Clockworks is structured as movements of a larger composition, rather than an arrangement of pieces with their own individual strengths and characters. Like many new musical projects, it was funded in part by grants from arts agencies, and carries an expectation that there will be a small number of live performances of the final work. Without an institutional support structure, albums like Clockworks might not be created at all. 

The downside of funded projects – and of the current jazz economy more generally – is that there are fewer opportunities for audiences to hear new works live, until the piece is fully realized and ready for one or a small number of finished performances. It is a credit to the four musicians on “Clockworks” that they project liveliness and a sense of spontaneity to these diligently-rehearsed performances.

The album was recorded in excellent sound quality by Ryan Streber live to two-track 24/96, a throwback to the way jazz was captured in the classic era. This is the sound of a well-rehearsed modern jazz band playing without a net. 
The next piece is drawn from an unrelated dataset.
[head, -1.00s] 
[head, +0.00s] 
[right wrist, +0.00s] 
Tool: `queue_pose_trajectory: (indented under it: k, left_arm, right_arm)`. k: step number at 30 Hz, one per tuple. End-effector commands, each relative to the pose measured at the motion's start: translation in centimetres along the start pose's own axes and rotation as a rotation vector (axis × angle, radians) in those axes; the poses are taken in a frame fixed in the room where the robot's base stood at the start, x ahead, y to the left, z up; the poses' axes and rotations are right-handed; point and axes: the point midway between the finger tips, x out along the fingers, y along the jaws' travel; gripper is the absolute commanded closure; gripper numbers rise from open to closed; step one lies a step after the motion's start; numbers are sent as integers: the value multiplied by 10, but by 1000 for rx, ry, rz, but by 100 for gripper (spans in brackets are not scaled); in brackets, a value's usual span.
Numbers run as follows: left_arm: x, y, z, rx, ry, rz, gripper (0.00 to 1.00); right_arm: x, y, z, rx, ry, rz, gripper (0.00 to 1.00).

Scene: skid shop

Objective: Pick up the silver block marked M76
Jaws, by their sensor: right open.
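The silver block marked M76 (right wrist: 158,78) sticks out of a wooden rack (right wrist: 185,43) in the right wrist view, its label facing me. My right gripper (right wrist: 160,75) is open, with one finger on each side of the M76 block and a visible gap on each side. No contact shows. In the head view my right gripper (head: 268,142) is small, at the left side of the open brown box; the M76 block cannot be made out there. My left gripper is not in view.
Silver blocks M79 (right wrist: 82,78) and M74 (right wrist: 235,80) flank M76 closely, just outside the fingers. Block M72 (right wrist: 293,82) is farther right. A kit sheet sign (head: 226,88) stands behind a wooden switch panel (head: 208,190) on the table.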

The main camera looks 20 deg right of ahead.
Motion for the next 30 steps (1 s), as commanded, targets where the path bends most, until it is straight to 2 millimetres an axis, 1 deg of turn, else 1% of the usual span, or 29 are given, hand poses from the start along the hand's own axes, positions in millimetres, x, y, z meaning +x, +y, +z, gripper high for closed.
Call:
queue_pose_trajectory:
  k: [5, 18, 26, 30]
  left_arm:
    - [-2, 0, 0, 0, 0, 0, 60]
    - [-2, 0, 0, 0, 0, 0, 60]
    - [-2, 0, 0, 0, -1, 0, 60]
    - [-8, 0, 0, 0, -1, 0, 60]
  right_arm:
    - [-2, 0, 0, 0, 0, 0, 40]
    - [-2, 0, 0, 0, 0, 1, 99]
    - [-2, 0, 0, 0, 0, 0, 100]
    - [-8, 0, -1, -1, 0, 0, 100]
Michael Blake Amor de Cosmos

Michael Blake was DownBeat’s Rising Star Jazz Artist of the Year in 2002. A long-time contributor to New York’s downtown scene (he played for years with the Lounge Lizards), Blake grew up in Vancouver, and retained strong ties to his Canadian heritage. Inspired by the life of 19th-century British Columbia newspaperman and politician William Alexander Smith, who renamed himself Amor de Cosmos, Blake wrote a set of original tunes for Vancouver’s first-drawer players: trumpet player Brad Turner with Chris Gestrin’s working trio of Gestrin, piano, André Lachance, bass, and Dylan van der Schyff, percussion, and marimba/percussionist Sal Ferreras

The album ranges from funky jazz to open-horizon new music, sometimes within a single piece. The title track “Amor de Cosmos” opens with a solid groove, Gestrin’s electric piano keeping a steady pulse under Blake’s and Turner’s lyrical solos. The ‘air’ around Dylan van der Schyff’s cymbals floats over the music like a mist, and his energetic workout with Gestrin and Lachance towards the end of the tune is one of the highlights of the set.
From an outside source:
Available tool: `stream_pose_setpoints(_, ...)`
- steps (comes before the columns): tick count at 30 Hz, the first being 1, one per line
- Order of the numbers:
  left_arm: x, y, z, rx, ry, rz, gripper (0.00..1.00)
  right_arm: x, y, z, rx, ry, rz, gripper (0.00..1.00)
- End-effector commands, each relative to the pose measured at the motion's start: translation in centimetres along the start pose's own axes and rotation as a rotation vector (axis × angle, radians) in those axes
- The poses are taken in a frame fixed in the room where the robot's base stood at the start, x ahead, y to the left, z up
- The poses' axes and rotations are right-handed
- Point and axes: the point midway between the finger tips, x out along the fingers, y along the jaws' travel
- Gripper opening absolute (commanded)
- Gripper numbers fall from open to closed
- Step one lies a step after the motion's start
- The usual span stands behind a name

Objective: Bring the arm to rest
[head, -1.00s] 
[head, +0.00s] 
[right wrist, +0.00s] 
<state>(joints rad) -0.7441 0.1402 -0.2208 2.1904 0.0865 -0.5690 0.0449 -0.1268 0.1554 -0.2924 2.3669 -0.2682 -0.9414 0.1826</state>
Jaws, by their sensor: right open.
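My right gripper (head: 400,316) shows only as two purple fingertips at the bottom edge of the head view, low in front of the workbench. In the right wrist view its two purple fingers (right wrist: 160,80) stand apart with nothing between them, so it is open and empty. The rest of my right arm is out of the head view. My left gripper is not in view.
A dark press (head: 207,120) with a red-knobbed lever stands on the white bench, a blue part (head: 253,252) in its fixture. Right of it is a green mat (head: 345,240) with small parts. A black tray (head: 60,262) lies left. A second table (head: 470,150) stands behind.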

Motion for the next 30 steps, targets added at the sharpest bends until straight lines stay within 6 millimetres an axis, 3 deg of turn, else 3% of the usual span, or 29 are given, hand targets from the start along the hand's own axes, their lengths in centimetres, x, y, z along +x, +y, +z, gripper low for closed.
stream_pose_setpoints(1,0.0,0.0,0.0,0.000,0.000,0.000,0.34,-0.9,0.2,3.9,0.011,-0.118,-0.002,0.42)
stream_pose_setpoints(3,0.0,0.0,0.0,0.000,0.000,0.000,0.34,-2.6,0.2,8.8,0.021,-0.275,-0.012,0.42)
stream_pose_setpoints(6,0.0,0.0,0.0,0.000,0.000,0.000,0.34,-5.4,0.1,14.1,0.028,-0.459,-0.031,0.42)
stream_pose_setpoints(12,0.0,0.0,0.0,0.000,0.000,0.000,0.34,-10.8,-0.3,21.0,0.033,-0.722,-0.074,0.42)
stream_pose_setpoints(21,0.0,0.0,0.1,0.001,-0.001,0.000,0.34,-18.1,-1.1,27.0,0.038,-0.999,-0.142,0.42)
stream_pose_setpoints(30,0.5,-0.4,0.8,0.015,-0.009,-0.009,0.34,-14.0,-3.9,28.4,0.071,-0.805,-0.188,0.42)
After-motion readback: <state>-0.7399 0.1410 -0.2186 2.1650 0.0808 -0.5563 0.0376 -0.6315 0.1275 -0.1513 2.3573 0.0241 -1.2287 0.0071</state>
Though there’s a lot of contrast in tone, a thread of musical narrative runs from the African-jazz groove of “The Wash Away” to the late-night melancholy of “Infirmary”, from the emotionally wrenching “The Hunt”, to the contrapuntal bounce of “Paddy Pie Face”. It’s a bravura work that’s overdue for renewed recognition. 

The longtime commitment of Songlines to document Vancouver’s musical artists made it possible for Michael Blake to realize a project of such daring scope. Recorded at Vancouver’s The Factory, the album was originally released on SACD, and is now available in 2.0 and 5.0 in multiple formats.  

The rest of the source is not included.